Hot Pink Onions
So… I ferment a lot. My countertops are crowded with jars and crocks and bottles in all shapes and sizes. Most of my ferments are really good. Occasionally I make something that’s kind of meh. And every once in a while I hit it out of the park! This is one of those times. These onions are sooooo good. I. must. eat. them. on. everything! Hamburgers and sausages are an obvious choice, but they’re also great on pizza, sandwiches, salads, and stirred in soups. I need to make a really big batch of these. Immediately. 🙂
Hot Pink Onions
Makes 1 Quart
2lb. red onions
1t red pepper flakes
1t black peppercorns
1 bay leaf
1 slice red beet, about ¼” thick
These can be made either sliced or chopped; I prefer to chop them for a relish. Chop the onions and place them in a medium bowl, layering with the salt. Add the red pepper flakes and peppercorns. Use a spoon to toss everything together well and let sit for about 10 minutes. The onions will weep considerably and become juicy. Pack them into a jar, adding the bay leaf as you go. Be sure to pour any juices from the bowl into the jar.

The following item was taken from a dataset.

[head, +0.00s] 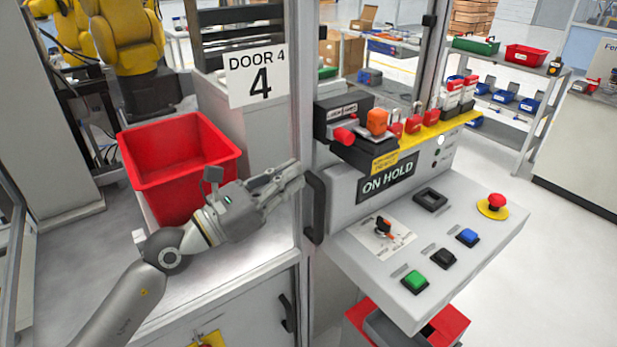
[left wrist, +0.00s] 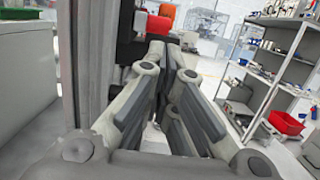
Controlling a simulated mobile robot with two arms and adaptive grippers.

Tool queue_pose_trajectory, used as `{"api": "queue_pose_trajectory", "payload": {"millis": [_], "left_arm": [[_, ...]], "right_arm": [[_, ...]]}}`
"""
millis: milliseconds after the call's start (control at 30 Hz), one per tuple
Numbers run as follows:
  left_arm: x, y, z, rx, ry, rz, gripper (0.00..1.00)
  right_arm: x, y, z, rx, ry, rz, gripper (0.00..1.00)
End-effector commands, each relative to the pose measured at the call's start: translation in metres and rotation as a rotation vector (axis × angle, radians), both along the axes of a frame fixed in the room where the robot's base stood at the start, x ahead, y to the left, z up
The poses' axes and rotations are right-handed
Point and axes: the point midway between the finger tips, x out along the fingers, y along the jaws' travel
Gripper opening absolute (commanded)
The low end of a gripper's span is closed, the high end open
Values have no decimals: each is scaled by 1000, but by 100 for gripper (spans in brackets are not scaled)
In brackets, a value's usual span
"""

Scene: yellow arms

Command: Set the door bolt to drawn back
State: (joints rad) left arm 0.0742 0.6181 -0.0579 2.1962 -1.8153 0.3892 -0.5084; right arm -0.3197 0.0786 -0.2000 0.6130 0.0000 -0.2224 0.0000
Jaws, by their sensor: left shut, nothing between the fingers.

Use your hand or any tool that fits to press the onions down firmly in the jar, leaving 2-3″ headspace. Put the slice of beet on top of the onions. Add a weight to the jar to keep everything submerged – this will be a very active, bubbly ferment. A small jar or shot glass will work. Secure the lid: if using a mason jar, leave the ring slightly loose; for a hermetic jar, clamp the lid shut.

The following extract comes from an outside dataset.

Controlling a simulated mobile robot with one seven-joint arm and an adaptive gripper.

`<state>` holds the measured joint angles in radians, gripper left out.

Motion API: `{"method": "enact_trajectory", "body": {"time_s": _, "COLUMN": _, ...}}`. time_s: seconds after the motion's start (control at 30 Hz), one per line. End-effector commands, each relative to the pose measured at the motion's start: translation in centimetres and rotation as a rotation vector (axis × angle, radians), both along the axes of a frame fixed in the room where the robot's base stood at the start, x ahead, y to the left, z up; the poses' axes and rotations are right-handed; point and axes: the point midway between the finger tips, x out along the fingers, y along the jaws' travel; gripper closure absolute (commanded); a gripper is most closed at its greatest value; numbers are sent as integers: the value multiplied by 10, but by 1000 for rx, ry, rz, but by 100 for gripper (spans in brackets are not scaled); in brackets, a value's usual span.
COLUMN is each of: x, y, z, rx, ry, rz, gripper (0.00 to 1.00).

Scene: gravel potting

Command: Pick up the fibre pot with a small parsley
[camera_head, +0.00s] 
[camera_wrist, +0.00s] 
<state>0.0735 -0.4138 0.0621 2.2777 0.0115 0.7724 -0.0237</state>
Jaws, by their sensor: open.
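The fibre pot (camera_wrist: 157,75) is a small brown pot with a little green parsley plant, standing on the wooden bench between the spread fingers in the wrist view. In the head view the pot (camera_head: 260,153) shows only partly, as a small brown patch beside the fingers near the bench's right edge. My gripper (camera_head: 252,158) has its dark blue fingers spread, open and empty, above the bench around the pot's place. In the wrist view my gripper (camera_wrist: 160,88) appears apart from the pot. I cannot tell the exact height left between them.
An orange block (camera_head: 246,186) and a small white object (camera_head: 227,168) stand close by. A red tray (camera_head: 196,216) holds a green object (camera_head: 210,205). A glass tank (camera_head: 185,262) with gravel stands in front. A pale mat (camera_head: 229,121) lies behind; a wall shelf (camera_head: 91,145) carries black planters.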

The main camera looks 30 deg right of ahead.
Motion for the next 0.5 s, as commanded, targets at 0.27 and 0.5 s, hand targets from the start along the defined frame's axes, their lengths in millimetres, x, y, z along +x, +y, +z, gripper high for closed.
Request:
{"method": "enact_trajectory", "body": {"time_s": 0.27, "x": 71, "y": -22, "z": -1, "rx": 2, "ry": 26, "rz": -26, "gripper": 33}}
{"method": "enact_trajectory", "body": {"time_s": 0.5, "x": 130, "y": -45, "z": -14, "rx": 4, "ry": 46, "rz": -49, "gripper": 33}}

Within 24 hours the onions should release enough juice to be completely submerged. If not, mix a brine of ½t salt in ½c water and add enough of that to cover them by about ½”. Allow to ferment out of the light for 4-6 weeks, until all signs of bubbling have ceased. Remove the slice of beet and bay leaf, and stir the onions a bit to evenly distribute the color. Store in fridge after fermentation is complete. Will be good to eat for many months.